PROBLEM STATEMENT:
What is needed is the run of lines from the one with "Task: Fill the" through the close of the data, set down exactly.

──────────

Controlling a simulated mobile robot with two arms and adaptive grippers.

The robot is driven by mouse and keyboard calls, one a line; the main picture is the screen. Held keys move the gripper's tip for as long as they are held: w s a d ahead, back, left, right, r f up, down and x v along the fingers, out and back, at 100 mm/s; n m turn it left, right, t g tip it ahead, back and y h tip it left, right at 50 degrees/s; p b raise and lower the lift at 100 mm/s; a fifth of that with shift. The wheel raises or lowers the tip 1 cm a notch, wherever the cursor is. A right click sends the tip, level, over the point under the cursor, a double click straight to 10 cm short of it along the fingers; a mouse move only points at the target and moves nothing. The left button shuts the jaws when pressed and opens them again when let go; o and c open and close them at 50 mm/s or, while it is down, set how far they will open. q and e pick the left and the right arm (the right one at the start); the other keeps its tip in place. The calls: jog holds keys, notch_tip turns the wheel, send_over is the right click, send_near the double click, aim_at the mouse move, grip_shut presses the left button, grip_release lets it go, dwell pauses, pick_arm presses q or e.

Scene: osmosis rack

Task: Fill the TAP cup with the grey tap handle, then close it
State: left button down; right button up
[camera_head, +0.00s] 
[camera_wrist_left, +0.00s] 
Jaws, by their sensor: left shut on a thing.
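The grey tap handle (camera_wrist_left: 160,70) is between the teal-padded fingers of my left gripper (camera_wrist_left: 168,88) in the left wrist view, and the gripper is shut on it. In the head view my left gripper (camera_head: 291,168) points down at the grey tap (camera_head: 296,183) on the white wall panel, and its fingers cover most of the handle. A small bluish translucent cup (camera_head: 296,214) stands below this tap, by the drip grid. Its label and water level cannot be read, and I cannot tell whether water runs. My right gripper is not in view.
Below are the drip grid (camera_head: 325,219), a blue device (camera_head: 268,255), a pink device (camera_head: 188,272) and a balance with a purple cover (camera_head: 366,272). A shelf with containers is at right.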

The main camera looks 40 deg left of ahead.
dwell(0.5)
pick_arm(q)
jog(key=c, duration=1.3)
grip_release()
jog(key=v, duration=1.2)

──────────

TASK SOLUTION:
Task: Fill the TAP cup with the grey tap handle, then close it
State: left button down; right button up
[camera_head, +0.00s] 
[camera_wrist_left, +0.00s] 
Jaws, by their sensor: left shut on a thing.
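The grey tap handle (camera_wrist_left: 160,70) is between the teal-padded fingers of my left gripper (camera_wrist_left: 168,88) in the left wrist view, and the gripper is shut on it. In the head view my left gripper (camera_head: 291,168) points down at the grey tap (camera_head: 296,183) on the white wall panel, and its fingers cover most of the handle. A small bluish translucent cup (camera_head: 296,214) stands below this tap, by the drip grid. Its label and water level cannot be read, and I cannot tell whether water runs. My right gripper is not in view.
Below are the drip grid (camera_head: 325,219), a blue device (camera_head: 268,255), a pink device (camera_head: 188,272) and a balance with a purple cover (camera_head: 366,272). A shelf with containers is at right.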

The main camera looks 40 deg left of ahead.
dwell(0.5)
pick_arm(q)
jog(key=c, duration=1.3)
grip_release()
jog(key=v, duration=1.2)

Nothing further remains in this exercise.